Avec du recul aujourd’hui, qu’est-ce qu’il ta manqué pour avoir ta chance aux Girondins de Bordeaux ? As-tu l’impression que Bordeaux ne fait pas confiance aux jeunes, qu’on ne t’a pas donné ta chance ?
Pour ma part, je n’en veux à personne. J’ai fait le maximum pour mériter une opportunité. Je pense qu’à chaque fois que j’ai été prêté, j’ai bien travaillé pour avoir cette chance. Après, ce sont des décisions que prennent les entraîneurs et il faut la respecter. J’ai toujours été silencieux, je n’ai rien dit et j’ai toujours respecté les décisions prises par le club. Après, bien évidemment, il y a des jeunes joueurs à Bordeaux qui ont eu cette chance, moi, je ne l’ai pas eue alors que je pensais la mériter. Mais ce sont leurs décisions, chaque entraîneur a ses joueurs en tête et c’est ainsi. Je ne regrette rien.
Il y a quelques mois, nous avons appris la fin du partenariat du Proyecto Crecer avec les Girondins de Bordeaux. Quel est ton avis sur le sujet ?
Oui, j’en ai entendu parler. C’est dommage parce que le Proyecto Crecer travaillait bien, ils essayaient toujours de faire les choses de la bonne manière. Je ne sais pas pourquoi les Girondins n’ont pas voulu continuer, ils doivent avoir leurs raisons. Mais je suis un peu déçu car ce projet peut permettre à des joueurs d’avoir l’opportunité de venir à Bordeaux.
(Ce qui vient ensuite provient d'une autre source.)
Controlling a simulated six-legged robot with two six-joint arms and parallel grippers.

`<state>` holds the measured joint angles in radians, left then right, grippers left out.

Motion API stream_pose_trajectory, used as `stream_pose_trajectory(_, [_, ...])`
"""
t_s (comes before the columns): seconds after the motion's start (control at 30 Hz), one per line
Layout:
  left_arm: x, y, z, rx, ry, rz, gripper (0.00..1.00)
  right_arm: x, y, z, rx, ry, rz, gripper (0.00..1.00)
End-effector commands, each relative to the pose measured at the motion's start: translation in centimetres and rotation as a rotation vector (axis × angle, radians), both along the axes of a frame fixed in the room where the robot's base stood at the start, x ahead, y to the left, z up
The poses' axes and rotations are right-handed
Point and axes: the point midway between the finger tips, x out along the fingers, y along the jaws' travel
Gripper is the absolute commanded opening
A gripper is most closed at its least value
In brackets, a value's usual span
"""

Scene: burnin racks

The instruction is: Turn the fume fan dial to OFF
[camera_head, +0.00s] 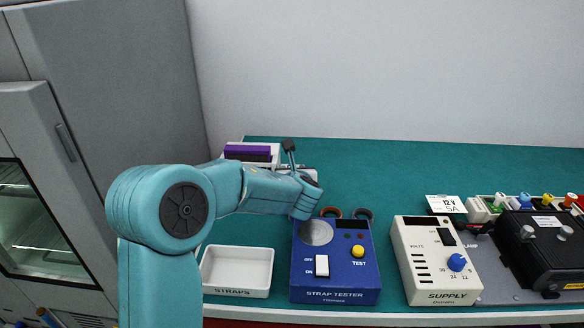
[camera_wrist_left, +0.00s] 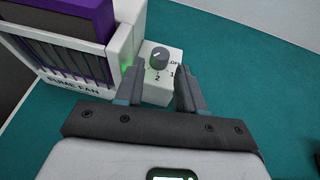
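The fume fan dial (camera_wrist_left: 159,56) is a grey round knob on a small white box (camera_wrist_left: 156,92). Labels OFF, 1 and 2 show around its right and lower sides in the left wrist view; I cannot tell surely which label its pointer faces. My left gripper (camera_wrist_left: 159,80) is open and empty. Its two fingers stand apart at either side of the white box, short of the knob in the picture, with no clear contact. In the head view my left gripper (camera_head: 289,148) is at the back of the bench, and the dial is hidden there. My right gripper is not in view.
The purple and white fume fan (camera_wrist_left: 78,68), with a green light, stands left of the dial box. A white straps tray (camera_head: 237,292), blue strap tester (camera_head: 335,278) and white supply (camera_head: 440,282) line the front. A black unit (camera_head: 545,255) is at right. The back-right teal bench is clear.

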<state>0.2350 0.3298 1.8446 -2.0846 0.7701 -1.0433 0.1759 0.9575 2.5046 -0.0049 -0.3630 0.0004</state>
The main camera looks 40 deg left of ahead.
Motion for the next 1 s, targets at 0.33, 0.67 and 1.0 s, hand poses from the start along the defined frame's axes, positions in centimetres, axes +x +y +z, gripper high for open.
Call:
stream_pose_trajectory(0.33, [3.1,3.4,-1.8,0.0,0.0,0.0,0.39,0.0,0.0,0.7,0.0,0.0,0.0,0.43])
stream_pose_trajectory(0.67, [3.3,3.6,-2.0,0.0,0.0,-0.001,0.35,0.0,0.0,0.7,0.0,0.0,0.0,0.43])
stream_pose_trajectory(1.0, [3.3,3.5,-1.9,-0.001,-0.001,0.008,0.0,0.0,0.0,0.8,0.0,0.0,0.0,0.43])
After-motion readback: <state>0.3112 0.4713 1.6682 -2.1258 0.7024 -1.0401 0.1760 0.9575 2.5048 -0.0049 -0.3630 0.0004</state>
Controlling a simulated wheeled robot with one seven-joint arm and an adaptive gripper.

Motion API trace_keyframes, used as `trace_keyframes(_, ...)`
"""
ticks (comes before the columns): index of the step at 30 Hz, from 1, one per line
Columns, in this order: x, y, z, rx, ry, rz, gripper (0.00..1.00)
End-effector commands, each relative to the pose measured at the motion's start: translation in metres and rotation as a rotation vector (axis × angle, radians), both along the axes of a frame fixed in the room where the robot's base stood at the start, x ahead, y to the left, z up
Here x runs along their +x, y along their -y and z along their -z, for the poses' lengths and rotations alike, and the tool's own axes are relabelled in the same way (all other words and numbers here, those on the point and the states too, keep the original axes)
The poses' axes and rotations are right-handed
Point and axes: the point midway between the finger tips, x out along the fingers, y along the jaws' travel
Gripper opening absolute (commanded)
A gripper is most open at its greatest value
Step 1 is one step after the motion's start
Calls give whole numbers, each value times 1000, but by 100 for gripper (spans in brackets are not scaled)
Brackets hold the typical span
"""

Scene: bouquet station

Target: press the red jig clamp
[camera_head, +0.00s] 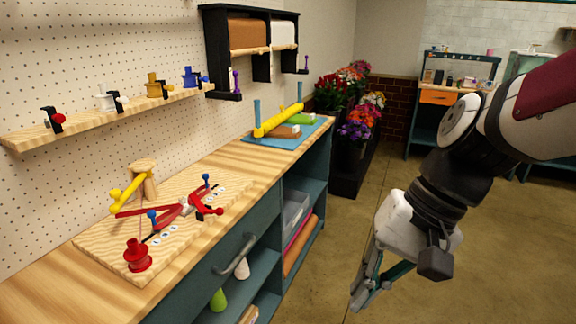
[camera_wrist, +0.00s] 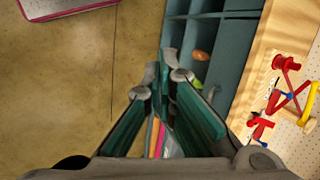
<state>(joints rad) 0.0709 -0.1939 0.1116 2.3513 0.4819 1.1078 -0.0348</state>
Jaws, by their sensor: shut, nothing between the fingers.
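The red jig clamp (camera_head: 186,208) lies on a light wooden board (camera_head: 105,245) on the workbench at the left, its red arms spread and blue knobs beside it. It also shows at the right edge of the wrist view (camera_wrist: 262,128). My gripper (camera_head: 360,298) hangs over the floor in front of the bench, to the right of the clamp and well apart from it. Its fingers point down and are shut and empty; the fingertips show in the wrist view (camera_wrist: 166,76).
A red spool (camera_head: 137,256) and a yellow bar (camera_head: 128,193) by a wooden post share the board. A blue mat (camera_head: 258,140) with a yellow bar lies farther along the bench. A shelf (camera_head: 95,118) with ribbon spools hangs above. Flowers (camera_head: 362,120) stand behind; the floor is clear.

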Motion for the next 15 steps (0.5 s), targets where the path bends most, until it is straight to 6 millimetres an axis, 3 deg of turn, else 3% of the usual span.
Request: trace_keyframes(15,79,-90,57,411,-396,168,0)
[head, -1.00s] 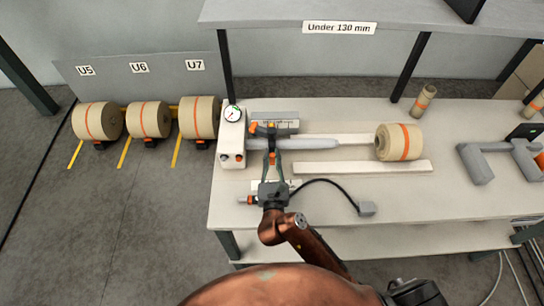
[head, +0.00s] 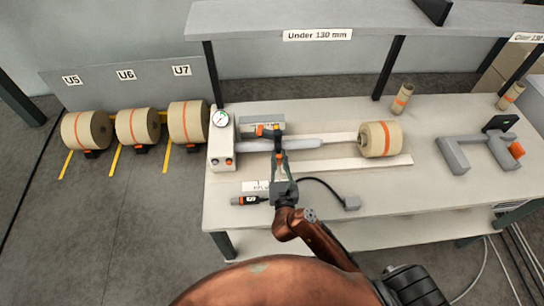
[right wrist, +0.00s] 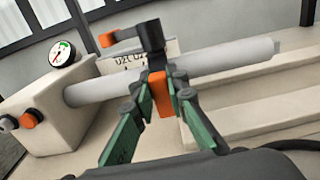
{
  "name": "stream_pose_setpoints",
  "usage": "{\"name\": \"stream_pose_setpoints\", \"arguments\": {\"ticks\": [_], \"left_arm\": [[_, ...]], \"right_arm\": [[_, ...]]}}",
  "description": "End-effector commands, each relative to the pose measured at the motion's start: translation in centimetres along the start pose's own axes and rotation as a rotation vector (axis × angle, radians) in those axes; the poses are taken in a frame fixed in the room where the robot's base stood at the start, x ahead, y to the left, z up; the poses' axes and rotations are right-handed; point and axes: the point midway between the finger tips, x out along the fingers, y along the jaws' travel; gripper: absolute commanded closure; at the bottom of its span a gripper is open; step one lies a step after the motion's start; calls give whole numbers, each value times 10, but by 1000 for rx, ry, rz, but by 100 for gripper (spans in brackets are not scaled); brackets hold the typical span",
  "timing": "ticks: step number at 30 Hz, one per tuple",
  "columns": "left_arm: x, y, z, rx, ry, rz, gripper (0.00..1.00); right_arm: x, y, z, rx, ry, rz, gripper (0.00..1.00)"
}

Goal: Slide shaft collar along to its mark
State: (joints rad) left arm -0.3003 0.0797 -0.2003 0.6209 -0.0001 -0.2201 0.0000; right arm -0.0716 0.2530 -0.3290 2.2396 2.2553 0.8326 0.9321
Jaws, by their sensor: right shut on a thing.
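The shaft collar (head: 277,134) is a dark clamp with an orange-tipped lever (head: 263,130). It sits around the grey shaft (head: 305,144), which sticks out to the right from a pale machine box (head: 221,152). My right gripper (head: 281,158) reaches the collar from the front. In the right wrist view, its green fingers (right wrist: 160,92) are shut on the orange block under the dark collar (right wrist: 152,42). The shaft (right wrist: 230,56) shows on both sides of the collar. I cannot make out a mark on the shaft. My left gripper is not in view.
A gauge (head: 220,118) tops the box. A black cable (head: 325,184) and a pale rail (head: 350,165) lie in front. Grey brackets (head: 475,150) stand at right. Several rolls (head: 188,122) stand left of the bench.

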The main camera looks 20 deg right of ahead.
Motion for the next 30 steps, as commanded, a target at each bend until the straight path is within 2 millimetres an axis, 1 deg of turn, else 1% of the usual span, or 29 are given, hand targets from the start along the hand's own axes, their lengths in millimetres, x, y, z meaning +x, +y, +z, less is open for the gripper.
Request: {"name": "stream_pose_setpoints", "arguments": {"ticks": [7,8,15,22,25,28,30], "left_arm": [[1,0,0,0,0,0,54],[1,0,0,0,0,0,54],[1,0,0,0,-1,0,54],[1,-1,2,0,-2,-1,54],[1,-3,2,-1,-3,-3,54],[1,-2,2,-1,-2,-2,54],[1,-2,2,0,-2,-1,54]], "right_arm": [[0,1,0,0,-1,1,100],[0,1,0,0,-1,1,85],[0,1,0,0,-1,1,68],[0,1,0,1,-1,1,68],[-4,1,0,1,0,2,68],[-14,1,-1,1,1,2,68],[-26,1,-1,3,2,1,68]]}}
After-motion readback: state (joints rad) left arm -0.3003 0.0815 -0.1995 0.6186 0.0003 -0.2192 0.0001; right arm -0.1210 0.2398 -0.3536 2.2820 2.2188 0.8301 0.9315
C’est dommage mais le football est ainsi.
Est-ce que tu continues à suivre Bordeaux ? Que ce soit sur le terrain ou au club ?
Je les suis toujours, surtout à travers les réseaux sociaux. Je regarde aussi les matches bien sûr, c’est un club qui restera gravé en moi. Si je dois regarder un match français et que je vois que Bordeaux joue, bien évidemment, je vais regarder Bordeaux. Je suis en contact avec des amis qui sont supporters du club, donc je reste au courant de ce qui s’y passe.